Groves claimed that the police told him that Grayson had given up socialism and booze, had married a wealthy younger woman and was working in business/banking in Chelsea area.

The Met denied at first denied carrying out an investigation into Grayson. They later changed their story saying that if they had had any papers they would have sent their findings to National Archives – they denied having received any such papers.

The Met then said records had been destroyed but on whose orders they could not say!

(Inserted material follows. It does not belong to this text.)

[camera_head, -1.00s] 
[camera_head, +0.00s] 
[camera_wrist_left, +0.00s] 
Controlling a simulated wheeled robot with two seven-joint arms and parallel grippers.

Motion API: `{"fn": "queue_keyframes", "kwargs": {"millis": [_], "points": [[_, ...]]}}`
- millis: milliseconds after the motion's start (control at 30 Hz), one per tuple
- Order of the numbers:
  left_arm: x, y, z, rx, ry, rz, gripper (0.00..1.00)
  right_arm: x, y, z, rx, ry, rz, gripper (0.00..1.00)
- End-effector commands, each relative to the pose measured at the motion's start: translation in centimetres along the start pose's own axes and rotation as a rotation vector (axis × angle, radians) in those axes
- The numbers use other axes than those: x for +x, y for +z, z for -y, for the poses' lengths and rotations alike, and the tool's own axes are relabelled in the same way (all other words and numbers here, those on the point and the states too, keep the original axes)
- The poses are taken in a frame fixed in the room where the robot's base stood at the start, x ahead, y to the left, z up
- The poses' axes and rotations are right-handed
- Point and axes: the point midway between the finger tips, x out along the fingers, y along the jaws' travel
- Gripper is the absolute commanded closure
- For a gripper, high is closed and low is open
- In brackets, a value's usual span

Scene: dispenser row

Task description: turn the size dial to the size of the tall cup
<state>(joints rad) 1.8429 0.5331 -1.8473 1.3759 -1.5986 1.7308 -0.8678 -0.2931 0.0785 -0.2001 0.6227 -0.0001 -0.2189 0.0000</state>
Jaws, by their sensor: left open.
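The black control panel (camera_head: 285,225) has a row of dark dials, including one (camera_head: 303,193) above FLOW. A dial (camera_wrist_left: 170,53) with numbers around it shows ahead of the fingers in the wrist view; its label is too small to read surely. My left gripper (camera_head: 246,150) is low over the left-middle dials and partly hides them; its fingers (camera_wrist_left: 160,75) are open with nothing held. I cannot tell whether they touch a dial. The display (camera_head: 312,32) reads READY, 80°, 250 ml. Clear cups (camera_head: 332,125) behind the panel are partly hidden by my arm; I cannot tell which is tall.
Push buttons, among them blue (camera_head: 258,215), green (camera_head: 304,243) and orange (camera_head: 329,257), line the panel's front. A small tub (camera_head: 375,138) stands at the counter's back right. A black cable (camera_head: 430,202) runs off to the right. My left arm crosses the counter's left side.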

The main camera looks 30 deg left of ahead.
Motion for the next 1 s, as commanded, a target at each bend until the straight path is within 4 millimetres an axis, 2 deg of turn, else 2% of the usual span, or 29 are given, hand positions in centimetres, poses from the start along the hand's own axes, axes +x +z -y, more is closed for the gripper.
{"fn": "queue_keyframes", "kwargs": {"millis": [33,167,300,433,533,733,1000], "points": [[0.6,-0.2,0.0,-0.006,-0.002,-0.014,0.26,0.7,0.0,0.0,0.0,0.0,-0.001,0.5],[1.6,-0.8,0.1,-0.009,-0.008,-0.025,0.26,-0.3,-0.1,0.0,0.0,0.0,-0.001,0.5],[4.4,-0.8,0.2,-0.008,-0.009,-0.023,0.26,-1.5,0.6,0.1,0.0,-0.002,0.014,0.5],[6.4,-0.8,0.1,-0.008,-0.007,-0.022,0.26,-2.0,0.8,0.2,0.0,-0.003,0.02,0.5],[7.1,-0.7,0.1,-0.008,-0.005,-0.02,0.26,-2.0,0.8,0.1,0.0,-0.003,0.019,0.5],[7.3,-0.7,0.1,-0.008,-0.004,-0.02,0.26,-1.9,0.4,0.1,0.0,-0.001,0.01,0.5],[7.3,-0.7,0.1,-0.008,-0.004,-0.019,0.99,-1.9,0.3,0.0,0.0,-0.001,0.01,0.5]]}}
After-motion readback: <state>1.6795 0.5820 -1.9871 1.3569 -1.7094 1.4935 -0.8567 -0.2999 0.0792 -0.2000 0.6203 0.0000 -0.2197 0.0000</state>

In 1946 Reg Groves wrote ‘The Mystery of Victor Grayson’ which sold 10,000 copies in 12 weeks. In it he speculated Grayson could still be alive. Groves admitted to being frustrated by Grayson’s family destroying most of his private papers.

Reg Groves later revealed that in 1942 another figure showed an interest in Victor Grayson – Prime Minister Winston Churchill.

He asked to see the files on Grayson from the Metropolitan Police. These records were never returned and presumably lost. An obvious question was why a busy man like Churchill was expressing an interest in Grayson.

Some researchers believe that Churchill had discovered that Grayson was a secret service agent working for MI5 or MI6 and that he wanted to find out more information about him.

Another line of inquiry implies that Churchill had come to know the rumour that Victor Grayson was related to Winston Churchill.

Newspaper articles from the 1920s relate that Elizabeth Grayson reported that Victor was not her naturally born son.

She said he was indeed the illegitimate son of John Spencer Churchill, the 8th Duke of Marlborough and uncle of Winston Churchill.

It is clear that controversy surrounded Victor Grayson in life and death. It is possible that the truth of Victor’s disappearance still lies in the files of Scotland Yard or the Home Office.

His life story is surrounded by ifs, buts, rumours and speculation. Mystery will always surround him, but what cannot be doubted is that he was a unique character who has left his mark on Britain’s political life.